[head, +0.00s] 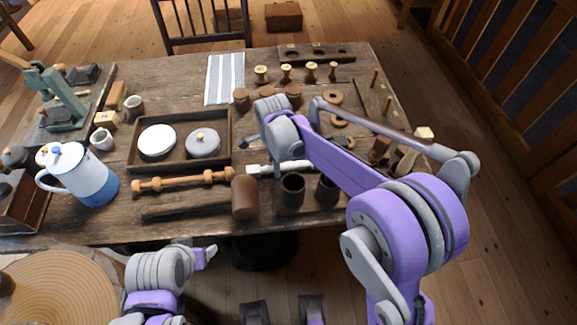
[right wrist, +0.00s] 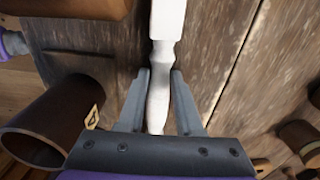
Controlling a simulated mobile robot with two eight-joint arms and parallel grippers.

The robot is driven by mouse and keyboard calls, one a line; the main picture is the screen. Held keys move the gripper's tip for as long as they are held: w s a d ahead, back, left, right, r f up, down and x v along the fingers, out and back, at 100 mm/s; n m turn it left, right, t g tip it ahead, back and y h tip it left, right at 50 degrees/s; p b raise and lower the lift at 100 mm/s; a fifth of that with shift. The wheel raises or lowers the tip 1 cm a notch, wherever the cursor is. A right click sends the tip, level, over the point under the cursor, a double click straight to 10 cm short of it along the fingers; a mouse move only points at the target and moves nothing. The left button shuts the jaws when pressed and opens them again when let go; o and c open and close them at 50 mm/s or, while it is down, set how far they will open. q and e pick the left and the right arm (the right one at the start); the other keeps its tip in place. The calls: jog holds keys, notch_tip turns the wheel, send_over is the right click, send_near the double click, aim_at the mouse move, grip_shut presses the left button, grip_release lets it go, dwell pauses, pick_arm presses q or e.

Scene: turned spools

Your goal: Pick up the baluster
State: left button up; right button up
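The baluster, a white turned piece (head: 283,168), lies flat on the wooden table, partly hidden by my right arm. It also shows in the right wrist view (right wrist: 159,96), with a square block at its far end and a narrower turned shaft running under the palm. My right gripper (right wrist: 160,74) is over it with one finger on each side. The fingers look open, with gaps beside the shaft. In the head view the right gripper (head: 275,155) is mostly hidden by its arm. My left gripper (head: 207,256) is below the table's front edge; its finger opening is unclear.
A brown mallet head (head: 245,197) and dark cups (head: 292,189) stand close in front of the baluster. A tray (head: 131,153) with two lidded items, a wooden spindle (head: 184,180) and a blue-white pot (head: 92,183) are to the left. Small spools stand behind.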

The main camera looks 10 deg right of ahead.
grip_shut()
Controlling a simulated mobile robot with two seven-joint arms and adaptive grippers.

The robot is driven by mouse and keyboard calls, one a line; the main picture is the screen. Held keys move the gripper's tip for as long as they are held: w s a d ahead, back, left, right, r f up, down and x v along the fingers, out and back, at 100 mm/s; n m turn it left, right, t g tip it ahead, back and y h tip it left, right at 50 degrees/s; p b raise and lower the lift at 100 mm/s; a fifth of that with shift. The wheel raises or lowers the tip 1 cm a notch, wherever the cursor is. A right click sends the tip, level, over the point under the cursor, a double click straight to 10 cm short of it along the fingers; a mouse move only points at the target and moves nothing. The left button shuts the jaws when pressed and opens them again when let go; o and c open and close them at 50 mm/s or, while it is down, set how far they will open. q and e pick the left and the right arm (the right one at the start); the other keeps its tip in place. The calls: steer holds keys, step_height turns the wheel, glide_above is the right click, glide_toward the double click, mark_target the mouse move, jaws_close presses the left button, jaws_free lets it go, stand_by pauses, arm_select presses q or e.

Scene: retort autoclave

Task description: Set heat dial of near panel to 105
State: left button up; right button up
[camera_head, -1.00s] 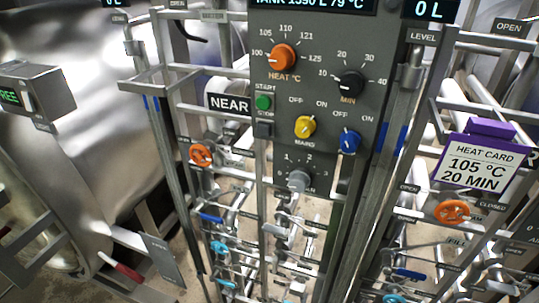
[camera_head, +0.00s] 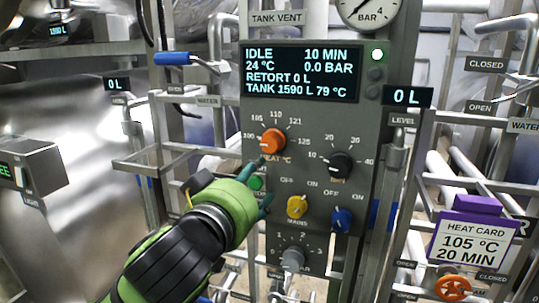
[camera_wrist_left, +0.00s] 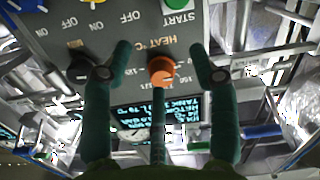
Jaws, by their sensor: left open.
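The orange heat dial (camera_head: 273,141) is on the upper left of the grey near panel (camera_head: 352,205). Its pale mark points left, near 100; the exact setting is hard to read. My left gripper (camera_head: 264,184) is open just below and in front of the dial, hiding part of the start/stop buttons. In the left wrist view the dial (camera_wrist_left: 161,72) appears between the spread fingers of the left gripper (camera_wrist_left: 158,52), with nothing visibly gripped. I cannot tell whether a finger touches the dial. My right gripper is not in view.
The black minutes dial (camera_head: 340,164), yellow mains knob (camera_head: 297,206) and blue knob (camera_head: 342,219) sit close by. The display (camera_head: 302,72) reads IDLE, 10 MIN, 24 °C. The heat card (camera_head: 473,237) reads 105 °C, 20 MIN. Pipes and rails flank the panel.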

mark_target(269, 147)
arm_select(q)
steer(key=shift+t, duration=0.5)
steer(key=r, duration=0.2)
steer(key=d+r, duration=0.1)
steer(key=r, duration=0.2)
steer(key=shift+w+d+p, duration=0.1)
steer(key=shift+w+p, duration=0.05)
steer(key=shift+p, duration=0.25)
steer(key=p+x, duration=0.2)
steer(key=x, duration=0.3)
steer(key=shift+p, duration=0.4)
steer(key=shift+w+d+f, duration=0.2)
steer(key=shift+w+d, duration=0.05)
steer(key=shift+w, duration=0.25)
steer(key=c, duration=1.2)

- - -

◆ Exercise task ◆
Copy out all of the data word for word. Do not carry over any picture.

◆ Answer in full ◆
[head, +0.00s] 
[right wrist, +0.00s] 
Controlling a simulated mobile robot with two eight-joint arms and parallel grippers.

The robot is driven by mouse and keyboard calls, one a line; the main picture is the screen. Held keys move the gripper's tip for as long as they are held: w s a d ahead, back, left, right, r f up, down and x v along the fingers, out and back, at 100 mm/s; n m turn it left, right, t g tip it ahead, back and y h tip it left, right at 50 degrees/s; p b raise and lower the lift at 100 mm/s; a fifth of that with shift. The wheel raises or lowers the tip 1 cm a notch, wherever the cursor is. A right click sends the tip, level, over the point under the cursor, a double click straight to 10 cm short of it along the fingers; a mouse move only points at the target and moves nothing. The left button shuts the jaws when pressed and opens them again when let go; o and c open and close them at 50 mm/s or, while it is down, set how far they will open. q and e pick the left and the right arm (the right one at the start); the other keeps its tip in place. The calls: jog holds keys, notch_tip turns the wheel, send_over is the right click, send_near the double click, aim_at the mouse move, grip_shut presses the left button, grip_release lets it go, dwell pauses, pick_arm presses q or e.

Scene: turned spools

Your goal: Pick up the baluster
State: left button up; right button up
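The baluster, a white turned piece (head: 283,168), lies flat on the wooden table, partly hidden by my right arm. It also shows in the right wrist view (right wrist: 159,96), with a square block at its far end and a narrower turned shaft running under the palm. My right gripper (right wrist: 160,74) is over it with one finger on each side. The fingers look open, with gaps beside the shaft. In the head view the right gripper (head: 275,155) is mostly hidden by its arm. My left gripper (head: 207,256) is below the table's front edge; its finger opening is unclear.
A brown mallet head (head: 245,197) and dark cups (head: 292,189) stand close in front of the baluster. A tray (head: 131,153) with two lidded items, a wooden spindle (head: 184,180) and a blue-white pot (head: 92,183) are to the left. Small spools stand behind.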

The main camera looks 10 deg right of ahead.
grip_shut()
Controlling a simulated mobile robot with two seven-joint arms and adaptive grippers.

The robot is driven by mouse and keyboard calls, one a line; the main picture is the screen. Held keys move the gripper's tip for as long as they are held: w s a d ahead, back, left, right, r f up, down and x v along the fingers, out and back, at 100 mm/s; n m turn it left, right, t g tip it ahead, back and y h tip it left, right at 50 degrees/s; p b raise and lower the lift at 100 mm/s; a fifth of that with shift. The wheel raises or lowers the tip 1 cm a notch, wherever the cursor is. A right click sends the tip, level, over the point under the cursor, a double click straight to 10 cm short of it along the fingers; a mouse move only points at the target and moves nothing. The left button shuts the jaws when pressed and opens them again when let go; o and c open and close them at 50 mm/s or, while it is down, set how far they will open. q and e pick the left and the right arm (the right one at the start); the other keeps its tip in place. The calls: steer holds keys, step_height turns the wheel, glide_above is the right click, glide_toward the double click, mark_target the mouse move, jaws_close presses the left button, jaws_free lets it go, stand_by pauses, arm_select presses q or e.

Scene: retort autoclave

Task description: Set heat dial of near panel to 105
State: left button up; right button up
[camera_head, -1.00s] 
[camera_head, +0.00s] 
[camera_wrist_left, +0.00s] 
Jaws, by their sensor: left open.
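The orange heat dial (camera_head: 273,141) is on the upper left of the grey near panel (camera_head: 352,205). Its pale mark points left, near 100; the exact setting is hard to read. My left gripper (camera_head: 264,184) is open just below and in front of the dial, hiding part of the start/stop buttons. In the left wrist view the dial (camera_wrist_left: 161,72) appears between the spread fingers of the left gripper (camera_wrist_left: 158,52), with nothing visibly gripped. I cannot tell whether a finger touches the dial. My right gripper is not in view.
The black minutes dial (camera_head: 340,164), yellow mains knob (camera_head: 297,206) and blue knob (camera_head: 342,219) sit close by. The display (camera_head: 302,72) reads IDLE, 10 MIN, 24 °C. The heat card (camera_head: 473,237) reads 105 °C, 20 MIN. Pipes and rails flank the panel.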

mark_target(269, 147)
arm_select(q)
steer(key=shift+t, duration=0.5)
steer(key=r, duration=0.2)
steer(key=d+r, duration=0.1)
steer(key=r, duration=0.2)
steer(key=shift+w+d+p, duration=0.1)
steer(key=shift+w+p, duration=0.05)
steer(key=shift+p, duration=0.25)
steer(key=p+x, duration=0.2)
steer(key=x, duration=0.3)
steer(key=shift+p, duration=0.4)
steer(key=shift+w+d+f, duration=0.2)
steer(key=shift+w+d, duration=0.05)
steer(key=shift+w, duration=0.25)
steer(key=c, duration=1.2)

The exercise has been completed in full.